A rule to eliminate addition of zero:
(rule (simplify (iadd ty x (iconst ty 0)))
x)
When an iadd node is inserted into the aegraph, the generated code checks this pattern. On a match, the new e-node is immediately merged into the e-class for x. The redundant addition never materializes in output.
Having one rule language for optimization and instruction selection reduces the surface for inconsistency between the two phases and means that people writing new optimization rules use the same tooling as people writing instruction lowering patterns. The infrastructure is shared; the cognitive context is shared.
This is a meaningful contrast with LLVM, where InstCombine optimizations are hand-written C++ in lib/Transforms/InstCombine/, instruction selection patterns live in .td TableGen files, and the two systems have entirely different mechanisms, contributors, and review paths. The gap between them has historically been a source of missed optimization opportunities.
What the Aegraph Actually Resolved
Before the aegraph, Cranelift ran GVN, constant folding, and algebraic simplification as separate passes. Information discovered by one pass was not visible to the others until the next pipeline iteration. The aegraph consolidates them into a single graph construction and extraction phase, where every equivalence discovered during one rule application is immediately available to subsequent rules processing the same e-node.
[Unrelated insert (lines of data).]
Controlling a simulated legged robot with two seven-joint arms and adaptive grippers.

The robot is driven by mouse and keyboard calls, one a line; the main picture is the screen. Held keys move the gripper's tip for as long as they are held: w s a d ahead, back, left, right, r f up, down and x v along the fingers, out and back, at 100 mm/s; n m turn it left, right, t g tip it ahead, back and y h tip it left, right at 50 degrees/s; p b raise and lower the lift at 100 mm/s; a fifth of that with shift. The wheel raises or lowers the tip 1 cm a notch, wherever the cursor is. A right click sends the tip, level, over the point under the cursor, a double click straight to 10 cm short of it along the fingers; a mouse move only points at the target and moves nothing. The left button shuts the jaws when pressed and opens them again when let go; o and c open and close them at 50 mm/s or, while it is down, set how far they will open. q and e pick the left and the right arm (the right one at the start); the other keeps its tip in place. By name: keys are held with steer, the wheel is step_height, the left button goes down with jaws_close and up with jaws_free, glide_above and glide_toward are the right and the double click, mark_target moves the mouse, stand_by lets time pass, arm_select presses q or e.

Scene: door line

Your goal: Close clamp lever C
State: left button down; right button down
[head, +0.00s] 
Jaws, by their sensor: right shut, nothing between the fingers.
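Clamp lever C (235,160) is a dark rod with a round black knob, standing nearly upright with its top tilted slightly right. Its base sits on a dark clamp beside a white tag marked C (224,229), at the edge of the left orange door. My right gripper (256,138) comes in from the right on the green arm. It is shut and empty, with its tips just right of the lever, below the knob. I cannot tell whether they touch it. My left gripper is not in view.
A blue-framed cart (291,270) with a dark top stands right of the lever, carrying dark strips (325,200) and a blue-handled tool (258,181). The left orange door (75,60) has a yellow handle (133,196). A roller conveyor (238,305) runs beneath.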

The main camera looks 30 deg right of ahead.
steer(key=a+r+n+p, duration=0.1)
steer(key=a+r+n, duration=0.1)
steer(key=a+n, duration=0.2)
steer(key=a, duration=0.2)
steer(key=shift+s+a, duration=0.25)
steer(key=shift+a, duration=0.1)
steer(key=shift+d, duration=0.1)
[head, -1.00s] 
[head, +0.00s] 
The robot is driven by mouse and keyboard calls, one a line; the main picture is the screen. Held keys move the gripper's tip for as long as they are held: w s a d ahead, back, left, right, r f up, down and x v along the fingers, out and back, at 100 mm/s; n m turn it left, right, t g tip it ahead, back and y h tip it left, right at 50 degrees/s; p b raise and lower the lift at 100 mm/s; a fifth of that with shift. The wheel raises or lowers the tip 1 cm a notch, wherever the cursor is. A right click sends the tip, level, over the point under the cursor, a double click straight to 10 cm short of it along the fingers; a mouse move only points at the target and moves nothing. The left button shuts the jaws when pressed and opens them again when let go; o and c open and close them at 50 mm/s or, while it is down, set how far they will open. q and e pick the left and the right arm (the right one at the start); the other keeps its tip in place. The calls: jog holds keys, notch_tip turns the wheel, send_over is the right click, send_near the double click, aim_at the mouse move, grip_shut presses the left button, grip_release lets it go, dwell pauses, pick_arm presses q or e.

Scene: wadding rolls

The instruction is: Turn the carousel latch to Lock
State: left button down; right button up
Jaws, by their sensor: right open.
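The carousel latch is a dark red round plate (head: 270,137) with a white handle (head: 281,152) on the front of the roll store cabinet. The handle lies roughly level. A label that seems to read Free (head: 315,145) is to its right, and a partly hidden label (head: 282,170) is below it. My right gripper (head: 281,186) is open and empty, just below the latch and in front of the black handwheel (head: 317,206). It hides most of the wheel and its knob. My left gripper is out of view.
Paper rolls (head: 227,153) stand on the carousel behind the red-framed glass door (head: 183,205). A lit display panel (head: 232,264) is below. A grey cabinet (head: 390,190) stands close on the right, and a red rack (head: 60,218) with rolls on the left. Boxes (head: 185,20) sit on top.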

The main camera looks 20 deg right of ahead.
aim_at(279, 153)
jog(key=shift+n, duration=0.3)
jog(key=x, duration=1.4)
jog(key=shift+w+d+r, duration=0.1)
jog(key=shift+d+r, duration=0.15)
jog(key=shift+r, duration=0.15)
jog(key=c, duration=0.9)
The design is a case study in how academic ideas get industrialized. egg showed that equality saturation is a coherent framework. Cranelift’s aegraph shows what you have to change to use it in a JIT compiler: replace global saturation with eager rewriting, restrict the graph to the acyclic structure that SSA already enforces, and integrate the rule system with existing compiler tooling rather than treating it as a separate subsystem. Each change resolves a specific mismatch between the theoretical model and the production requirements. None of them are arbitrary, and none of them are free.